■ WHAT YOU SHOULD DO
Print the lines starting at the line containing "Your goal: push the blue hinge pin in" and ending at the line containing "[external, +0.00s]", exactly and in full, without the pictures.

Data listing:
+ + + +

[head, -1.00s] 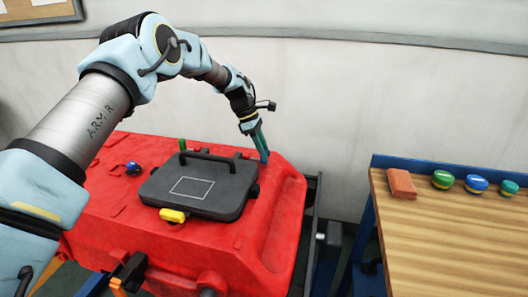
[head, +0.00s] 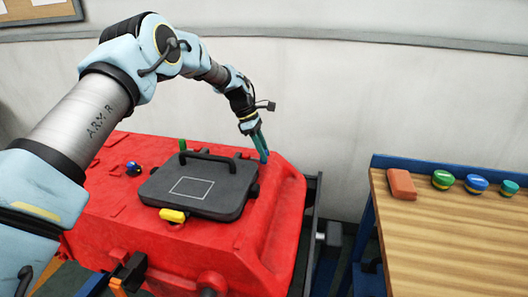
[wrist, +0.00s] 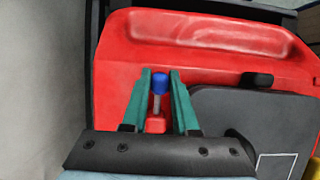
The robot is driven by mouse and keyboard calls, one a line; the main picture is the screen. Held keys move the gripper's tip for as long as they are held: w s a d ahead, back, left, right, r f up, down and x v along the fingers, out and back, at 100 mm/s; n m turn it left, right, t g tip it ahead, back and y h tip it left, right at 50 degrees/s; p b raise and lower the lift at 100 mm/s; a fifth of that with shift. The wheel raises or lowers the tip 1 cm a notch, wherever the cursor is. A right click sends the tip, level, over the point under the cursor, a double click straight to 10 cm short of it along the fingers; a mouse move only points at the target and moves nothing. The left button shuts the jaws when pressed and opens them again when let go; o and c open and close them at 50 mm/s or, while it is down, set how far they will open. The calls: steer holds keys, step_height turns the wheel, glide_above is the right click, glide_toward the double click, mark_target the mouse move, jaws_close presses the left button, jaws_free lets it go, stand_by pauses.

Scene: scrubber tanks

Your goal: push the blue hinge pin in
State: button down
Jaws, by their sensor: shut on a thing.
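The blue hinge pin (wrist: 160,82) shows in the wrist view between the two teal fingertips of my gripper (wrist: 160,76). The fingers are shut on its blue head. A bare grey shaft shows below the head and leads to a small red block (wrist: 155,125) on the red tank (wrist: 120,65). In the head view my gripper (head: 262,152) reaches down to the tank's far right side, beside the black lid (head: 205,185). There the fingers mostly hide the pin.
The lid has a black handle (head: 208,156), a yellow latch (head: 172,215) and a green piece (head: 182,145) by its edge. A blue knob (head: 133,168) sits at the tank's left. A wooden bench (head: 450,235) with several small items stands right, across a gap.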

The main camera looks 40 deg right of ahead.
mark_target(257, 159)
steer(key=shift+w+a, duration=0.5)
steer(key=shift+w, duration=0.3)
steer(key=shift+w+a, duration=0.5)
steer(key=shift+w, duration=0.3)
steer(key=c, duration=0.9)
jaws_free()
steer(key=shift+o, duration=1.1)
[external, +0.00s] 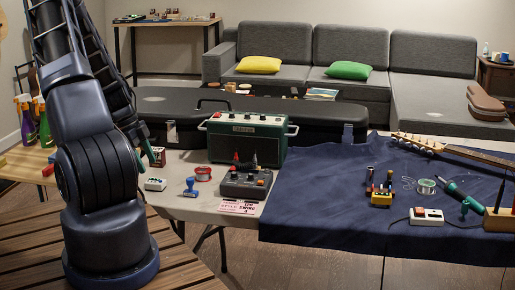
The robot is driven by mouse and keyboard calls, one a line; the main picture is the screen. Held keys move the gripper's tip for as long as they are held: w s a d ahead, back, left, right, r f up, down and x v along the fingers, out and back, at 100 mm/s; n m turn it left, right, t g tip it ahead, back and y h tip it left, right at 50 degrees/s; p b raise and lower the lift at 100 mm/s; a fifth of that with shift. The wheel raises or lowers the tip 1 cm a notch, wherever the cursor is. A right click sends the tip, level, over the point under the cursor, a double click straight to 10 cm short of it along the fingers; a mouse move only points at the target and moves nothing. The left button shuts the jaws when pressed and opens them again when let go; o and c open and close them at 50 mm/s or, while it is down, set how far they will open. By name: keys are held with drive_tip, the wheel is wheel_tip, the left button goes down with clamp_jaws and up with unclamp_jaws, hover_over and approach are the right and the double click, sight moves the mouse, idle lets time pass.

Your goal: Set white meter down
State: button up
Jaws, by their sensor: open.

+ + + +

■ ANSWER FOR THIS EXERCISE
Your goal: push the blue hinge pin in
State: button down
Jaws, by their sensor: shut on a thing.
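The blue hinge pin (wrist: 160,82) shows in the wrist view between the two teal fingertips of my gripper (wrist: 160,76). The fingers are shut on its blue head. A bare grey shaft shows below the head and leads to a small red block (wrist: 155,125) on the red tank (wrist: 120,65). In the head view my gripper (head: 262,152) reaches down to the tank's far right side, beside the black lid (head: 205,185). There the fingers mostly hide the pin.
The lid has a black handle (head: 208,156), a yellow latch (head: 172,215) and a green piece (head: 182,145) by its edge. A blue knob (head: 133,168) sits at the tank's left. A wooden bench (head: 450,235) with several small items stands right, across a gap.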

The main camera looks 40 deg right of ahead.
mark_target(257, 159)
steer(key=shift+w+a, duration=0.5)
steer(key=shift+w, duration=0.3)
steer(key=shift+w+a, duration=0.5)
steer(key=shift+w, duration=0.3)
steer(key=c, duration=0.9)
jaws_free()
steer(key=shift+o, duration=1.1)
[external, +0.00s] 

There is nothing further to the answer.